[Rows about robot tasks]
····················
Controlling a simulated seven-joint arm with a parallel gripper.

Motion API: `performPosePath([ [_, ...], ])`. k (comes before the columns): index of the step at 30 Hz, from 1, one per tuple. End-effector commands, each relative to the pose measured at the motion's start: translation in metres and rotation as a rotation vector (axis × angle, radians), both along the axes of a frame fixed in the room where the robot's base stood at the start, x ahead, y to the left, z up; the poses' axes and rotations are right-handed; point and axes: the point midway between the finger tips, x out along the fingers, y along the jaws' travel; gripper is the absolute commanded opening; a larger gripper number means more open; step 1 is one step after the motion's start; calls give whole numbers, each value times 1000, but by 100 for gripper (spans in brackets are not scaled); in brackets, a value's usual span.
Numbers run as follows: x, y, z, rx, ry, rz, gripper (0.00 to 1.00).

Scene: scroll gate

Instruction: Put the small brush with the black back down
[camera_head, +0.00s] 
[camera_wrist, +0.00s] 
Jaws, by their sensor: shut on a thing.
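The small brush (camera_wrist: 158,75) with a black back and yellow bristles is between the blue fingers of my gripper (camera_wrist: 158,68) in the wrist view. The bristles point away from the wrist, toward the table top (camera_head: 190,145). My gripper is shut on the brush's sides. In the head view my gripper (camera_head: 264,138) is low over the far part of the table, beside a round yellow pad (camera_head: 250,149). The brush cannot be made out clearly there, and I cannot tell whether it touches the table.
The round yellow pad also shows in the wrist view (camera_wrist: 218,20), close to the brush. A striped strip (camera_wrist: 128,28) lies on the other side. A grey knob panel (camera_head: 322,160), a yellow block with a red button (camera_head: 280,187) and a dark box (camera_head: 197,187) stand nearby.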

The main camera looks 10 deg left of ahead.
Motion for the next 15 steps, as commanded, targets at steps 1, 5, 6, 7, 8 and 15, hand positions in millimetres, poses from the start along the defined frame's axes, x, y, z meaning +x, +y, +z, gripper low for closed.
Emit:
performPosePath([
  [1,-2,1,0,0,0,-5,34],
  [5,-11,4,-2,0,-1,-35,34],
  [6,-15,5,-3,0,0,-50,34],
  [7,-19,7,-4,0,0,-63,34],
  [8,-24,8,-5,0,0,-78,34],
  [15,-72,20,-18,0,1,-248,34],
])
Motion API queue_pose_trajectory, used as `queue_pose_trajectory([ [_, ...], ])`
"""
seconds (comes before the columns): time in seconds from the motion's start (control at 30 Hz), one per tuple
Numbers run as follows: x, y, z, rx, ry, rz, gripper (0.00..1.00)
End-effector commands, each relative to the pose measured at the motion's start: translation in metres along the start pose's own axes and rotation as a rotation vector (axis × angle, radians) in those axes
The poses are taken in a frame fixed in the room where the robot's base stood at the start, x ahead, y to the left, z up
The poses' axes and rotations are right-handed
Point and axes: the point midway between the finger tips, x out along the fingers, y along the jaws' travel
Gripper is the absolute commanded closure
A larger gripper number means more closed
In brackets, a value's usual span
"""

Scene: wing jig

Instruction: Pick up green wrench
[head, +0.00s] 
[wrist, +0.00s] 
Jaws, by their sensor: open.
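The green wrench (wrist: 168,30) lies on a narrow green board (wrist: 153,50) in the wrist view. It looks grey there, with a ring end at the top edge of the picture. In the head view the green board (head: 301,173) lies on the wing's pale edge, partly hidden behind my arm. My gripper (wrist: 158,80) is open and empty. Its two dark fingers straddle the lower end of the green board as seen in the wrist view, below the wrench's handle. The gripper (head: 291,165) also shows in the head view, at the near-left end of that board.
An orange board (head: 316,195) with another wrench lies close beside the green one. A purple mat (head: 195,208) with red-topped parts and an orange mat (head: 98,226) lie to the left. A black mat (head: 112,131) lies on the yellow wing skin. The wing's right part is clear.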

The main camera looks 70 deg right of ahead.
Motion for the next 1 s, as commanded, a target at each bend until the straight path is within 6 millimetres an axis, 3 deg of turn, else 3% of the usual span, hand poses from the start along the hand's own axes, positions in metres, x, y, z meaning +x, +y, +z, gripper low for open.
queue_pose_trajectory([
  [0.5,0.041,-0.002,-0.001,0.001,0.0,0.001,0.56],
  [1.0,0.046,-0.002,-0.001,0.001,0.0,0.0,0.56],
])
····················
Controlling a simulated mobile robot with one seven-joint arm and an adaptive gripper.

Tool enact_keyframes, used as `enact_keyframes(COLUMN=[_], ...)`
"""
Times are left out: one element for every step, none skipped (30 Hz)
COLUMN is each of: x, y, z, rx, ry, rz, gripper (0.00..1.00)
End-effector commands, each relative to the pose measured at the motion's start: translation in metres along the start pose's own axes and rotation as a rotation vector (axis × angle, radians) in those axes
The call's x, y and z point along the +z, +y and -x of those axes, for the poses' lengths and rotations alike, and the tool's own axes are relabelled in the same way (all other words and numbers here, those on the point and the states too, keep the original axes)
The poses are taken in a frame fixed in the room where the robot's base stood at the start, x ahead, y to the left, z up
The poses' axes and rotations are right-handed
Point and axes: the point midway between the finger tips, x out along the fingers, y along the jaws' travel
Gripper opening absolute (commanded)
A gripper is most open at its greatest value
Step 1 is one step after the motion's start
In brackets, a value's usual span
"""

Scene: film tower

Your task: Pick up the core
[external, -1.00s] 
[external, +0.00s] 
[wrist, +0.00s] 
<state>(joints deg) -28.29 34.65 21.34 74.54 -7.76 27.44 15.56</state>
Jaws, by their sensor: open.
····················
• [WHAT TO PRODUCE]: State, as a number only, how many lines in the entries include "follows".

• [OUTPUT FOR THIS TASK]: 2